Is this Russia saying No to the Great Reset, or saying it wants to implement it on its own terms?
Would the latter represent any kind of victory or benefit for ordinary Russian people?
Is this standing for a point of principal? Or is it jockeying for position in the multipolar world order? In that context, China’s silence would be noteworthy, wouldn’t it.
Or, more cynically, should these objections be read with the same scepticism as the extravagant promises made by opposition leaders who know they will never get in to power and therefore never have to stand by their own words?
After all, the Russians know their objections don’t carry much practical weight because they already signed up to the deal before the fact, making any demurrals purely token at this point. At best this has to be seen as an act of naiveté on Russia’s part.
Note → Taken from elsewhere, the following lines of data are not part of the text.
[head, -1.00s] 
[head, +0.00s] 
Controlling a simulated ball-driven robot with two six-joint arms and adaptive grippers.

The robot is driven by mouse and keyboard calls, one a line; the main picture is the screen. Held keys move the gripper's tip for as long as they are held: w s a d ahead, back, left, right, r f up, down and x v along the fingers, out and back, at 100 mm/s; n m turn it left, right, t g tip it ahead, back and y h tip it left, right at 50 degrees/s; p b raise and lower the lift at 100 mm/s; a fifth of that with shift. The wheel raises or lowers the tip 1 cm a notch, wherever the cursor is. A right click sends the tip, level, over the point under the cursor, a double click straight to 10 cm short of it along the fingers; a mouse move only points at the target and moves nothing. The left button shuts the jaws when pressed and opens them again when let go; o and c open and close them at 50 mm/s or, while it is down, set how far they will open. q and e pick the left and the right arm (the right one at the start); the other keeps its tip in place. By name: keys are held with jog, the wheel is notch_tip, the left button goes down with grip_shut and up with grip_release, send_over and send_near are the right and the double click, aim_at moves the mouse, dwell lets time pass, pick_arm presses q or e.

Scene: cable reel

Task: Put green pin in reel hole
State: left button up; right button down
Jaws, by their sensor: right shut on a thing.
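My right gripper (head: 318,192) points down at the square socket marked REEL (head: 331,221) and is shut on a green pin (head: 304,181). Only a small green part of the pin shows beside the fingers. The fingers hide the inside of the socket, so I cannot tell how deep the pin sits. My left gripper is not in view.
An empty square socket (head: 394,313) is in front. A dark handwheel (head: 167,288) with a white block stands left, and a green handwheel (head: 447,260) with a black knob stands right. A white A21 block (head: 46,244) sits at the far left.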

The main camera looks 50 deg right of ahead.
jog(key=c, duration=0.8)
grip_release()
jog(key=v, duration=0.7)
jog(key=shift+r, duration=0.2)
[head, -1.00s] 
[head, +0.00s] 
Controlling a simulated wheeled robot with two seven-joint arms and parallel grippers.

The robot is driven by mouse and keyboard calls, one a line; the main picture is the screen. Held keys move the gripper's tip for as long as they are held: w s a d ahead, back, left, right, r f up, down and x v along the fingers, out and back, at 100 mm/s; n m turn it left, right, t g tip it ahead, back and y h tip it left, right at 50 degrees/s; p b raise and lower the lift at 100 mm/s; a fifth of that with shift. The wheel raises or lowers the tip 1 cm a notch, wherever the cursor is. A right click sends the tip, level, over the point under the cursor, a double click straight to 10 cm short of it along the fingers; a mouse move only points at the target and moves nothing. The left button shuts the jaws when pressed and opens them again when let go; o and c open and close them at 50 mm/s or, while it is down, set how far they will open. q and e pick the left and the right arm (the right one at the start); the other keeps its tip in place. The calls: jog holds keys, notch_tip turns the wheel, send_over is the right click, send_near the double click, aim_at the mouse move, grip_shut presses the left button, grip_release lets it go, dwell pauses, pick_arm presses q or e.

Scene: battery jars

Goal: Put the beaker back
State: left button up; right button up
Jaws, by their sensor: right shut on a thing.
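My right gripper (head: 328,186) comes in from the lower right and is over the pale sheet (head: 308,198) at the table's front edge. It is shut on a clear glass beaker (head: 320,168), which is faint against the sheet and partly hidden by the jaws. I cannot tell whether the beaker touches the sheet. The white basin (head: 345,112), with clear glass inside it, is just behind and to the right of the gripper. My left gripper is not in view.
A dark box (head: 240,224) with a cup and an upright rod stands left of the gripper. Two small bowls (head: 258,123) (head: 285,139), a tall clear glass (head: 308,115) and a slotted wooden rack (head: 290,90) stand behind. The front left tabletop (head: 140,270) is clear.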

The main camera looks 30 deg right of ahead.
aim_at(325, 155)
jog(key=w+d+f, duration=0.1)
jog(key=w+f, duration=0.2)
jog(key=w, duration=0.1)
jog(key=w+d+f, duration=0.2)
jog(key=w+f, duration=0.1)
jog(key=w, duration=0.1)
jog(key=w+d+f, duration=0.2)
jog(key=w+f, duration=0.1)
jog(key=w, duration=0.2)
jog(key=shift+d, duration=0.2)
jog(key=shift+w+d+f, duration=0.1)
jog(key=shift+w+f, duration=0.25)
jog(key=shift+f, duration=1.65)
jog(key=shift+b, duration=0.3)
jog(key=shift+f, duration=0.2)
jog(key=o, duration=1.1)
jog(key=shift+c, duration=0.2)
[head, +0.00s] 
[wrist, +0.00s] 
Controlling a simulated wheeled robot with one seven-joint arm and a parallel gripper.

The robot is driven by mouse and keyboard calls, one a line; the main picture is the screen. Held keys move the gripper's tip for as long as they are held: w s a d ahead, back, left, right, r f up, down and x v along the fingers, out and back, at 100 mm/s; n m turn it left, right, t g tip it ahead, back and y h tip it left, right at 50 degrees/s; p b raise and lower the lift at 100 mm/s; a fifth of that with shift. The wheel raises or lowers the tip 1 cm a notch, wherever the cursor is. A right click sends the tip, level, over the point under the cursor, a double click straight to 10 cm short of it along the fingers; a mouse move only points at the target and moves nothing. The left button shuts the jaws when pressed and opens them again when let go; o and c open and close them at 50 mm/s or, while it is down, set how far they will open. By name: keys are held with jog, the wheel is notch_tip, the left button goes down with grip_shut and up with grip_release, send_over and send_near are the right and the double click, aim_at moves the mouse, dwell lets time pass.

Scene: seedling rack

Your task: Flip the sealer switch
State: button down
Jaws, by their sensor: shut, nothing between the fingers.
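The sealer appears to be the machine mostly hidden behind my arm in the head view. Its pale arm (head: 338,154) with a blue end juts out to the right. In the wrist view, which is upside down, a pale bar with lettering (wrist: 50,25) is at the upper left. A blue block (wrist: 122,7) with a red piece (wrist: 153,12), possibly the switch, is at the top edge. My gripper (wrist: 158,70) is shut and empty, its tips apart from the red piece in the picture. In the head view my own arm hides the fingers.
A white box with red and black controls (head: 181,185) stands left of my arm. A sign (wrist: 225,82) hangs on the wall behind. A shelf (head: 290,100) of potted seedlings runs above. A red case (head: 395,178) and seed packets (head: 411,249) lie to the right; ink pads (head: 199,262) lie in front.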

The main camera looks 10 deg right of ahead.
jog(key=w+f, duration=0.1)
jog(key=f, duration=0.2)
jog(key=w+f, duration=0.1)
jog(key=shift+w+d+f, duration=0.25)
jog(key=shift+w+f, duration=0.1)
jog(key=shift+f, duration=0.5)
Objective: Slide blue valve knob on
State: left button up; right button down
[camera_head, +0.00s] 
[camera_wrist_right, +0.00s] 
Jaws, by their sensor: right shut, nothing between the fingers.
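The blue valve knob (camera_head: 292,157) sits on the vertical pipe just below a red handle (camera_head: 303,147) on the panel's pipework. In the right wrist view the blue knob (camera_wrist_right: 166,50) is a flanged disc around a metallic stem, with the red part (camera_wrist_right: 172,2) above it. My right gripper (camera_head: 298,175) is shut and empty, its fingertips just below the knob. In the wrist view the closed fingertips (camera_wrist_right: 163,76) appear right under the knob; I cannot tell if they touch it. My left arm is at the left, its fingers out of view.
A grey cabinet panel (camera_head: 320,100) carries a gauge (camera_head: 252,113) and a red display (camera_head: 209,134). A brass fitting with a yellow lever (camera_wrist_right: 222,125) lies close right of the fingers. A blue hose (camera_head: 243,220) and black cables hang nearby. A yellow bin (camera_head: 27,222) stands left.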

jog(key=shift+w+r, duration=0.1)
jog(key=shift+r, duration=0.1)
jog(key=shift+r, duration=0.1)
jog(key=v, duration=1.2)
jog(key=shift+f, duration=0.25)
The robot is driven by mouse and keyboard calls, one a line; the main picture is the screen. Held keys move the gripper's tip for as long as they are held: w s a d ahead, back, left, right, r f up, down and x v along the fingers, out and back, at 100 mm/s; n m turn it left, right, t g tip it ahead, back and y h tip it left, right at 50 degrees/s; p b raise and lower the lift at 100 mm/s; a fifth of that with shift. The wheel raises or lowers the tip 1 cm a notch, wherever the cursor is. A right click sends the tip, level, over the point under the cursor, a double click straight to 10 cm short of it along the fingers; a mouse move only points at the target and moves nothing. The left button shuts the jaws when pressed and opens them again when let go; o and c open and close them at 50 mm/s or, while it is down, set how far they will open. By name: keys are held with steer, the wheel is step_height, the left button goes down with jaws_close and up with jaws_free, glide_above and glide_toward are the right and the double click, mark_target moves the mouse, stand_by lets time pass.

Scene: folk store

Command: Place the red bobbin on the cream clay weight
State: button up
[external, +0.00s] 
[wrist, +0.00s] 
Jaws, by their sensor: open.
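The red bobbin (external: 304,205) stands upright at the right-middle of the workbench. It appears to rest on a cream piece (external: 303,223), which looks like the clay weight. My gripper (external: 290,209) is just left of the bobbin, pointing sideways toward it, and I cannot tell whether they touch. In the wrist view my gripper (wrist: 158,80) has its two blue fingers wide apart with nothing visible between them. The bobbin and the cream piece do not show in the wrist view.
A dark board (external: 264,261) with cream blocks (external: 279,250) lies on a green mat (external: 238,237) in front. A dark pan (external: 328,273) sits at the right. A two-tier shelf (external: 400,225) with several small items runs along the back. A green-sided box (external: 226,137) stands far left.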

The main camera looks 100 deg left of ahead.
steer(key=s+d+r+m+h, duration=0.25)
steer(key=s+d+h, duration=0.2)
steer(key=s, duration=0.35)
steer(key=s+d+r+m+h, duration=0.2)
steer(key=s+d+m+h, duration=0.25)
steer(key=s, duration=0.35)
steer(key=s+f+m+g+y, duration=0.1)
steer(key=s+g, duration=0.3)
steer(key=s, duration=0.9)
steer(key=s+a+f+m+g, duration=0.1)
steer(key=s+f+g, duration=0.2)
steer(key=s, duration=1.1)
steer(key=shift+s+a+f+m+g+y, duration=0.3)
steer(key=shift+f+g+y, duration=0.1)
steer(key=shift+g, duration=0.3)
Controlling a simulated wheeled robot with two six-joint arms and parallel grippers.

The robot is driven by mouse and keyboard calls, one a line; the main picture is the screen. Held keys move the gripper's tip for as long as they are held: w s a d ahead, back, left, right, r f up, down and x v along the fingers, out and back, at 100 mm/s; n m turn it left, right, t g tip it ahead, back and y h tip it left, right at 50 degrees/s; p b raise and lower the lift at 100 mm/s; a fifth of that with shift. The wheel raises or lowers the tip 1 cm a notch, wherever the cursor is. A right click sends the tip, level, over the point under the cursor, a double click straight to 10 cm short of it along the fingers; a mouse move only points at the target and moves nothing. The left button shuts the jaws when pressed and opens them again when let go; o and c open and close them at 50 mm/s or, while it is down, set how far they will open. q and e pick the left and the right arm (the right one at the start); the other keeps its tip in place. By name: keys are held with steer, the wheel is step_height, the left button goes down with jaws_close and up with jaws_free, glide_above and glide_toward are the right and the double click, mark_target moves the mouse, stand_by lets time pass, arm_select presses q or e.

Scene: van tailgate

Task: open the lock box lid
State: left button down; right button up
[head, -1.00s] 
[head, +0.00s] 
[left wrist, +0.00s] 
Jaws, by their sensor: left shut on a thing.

But, however you parse these last minute objections, they are dust in the wind, because the pact is now official.
Every country in the world (yes, even the ones that raised objections) now formally agrees that hate speech and misinformation are the problem.
Every country in the world (even the ones that raised objections) endorses an end to privacy and increased censorship as a solution.
Every country in the world (most of them) agrees to spend at least $100 billion per year to pursue “sustainable development goals” in developing nations.
And even those who objected were not dissenting on these policies. Indeed, they have endorsed these policies many times.
Just to be absolutely clear here: There is not one voice in the room actually standing up for reality.
We may not have a formal global government yet, but we already have a globalism of ideas, even if there is some disagreement over implementation.
That’s how world government is being shaped, and how it will get finally born – through a creeping consensus of fictitious problems & needless and often insane “solutions” quietly endorsed by most nations of the world.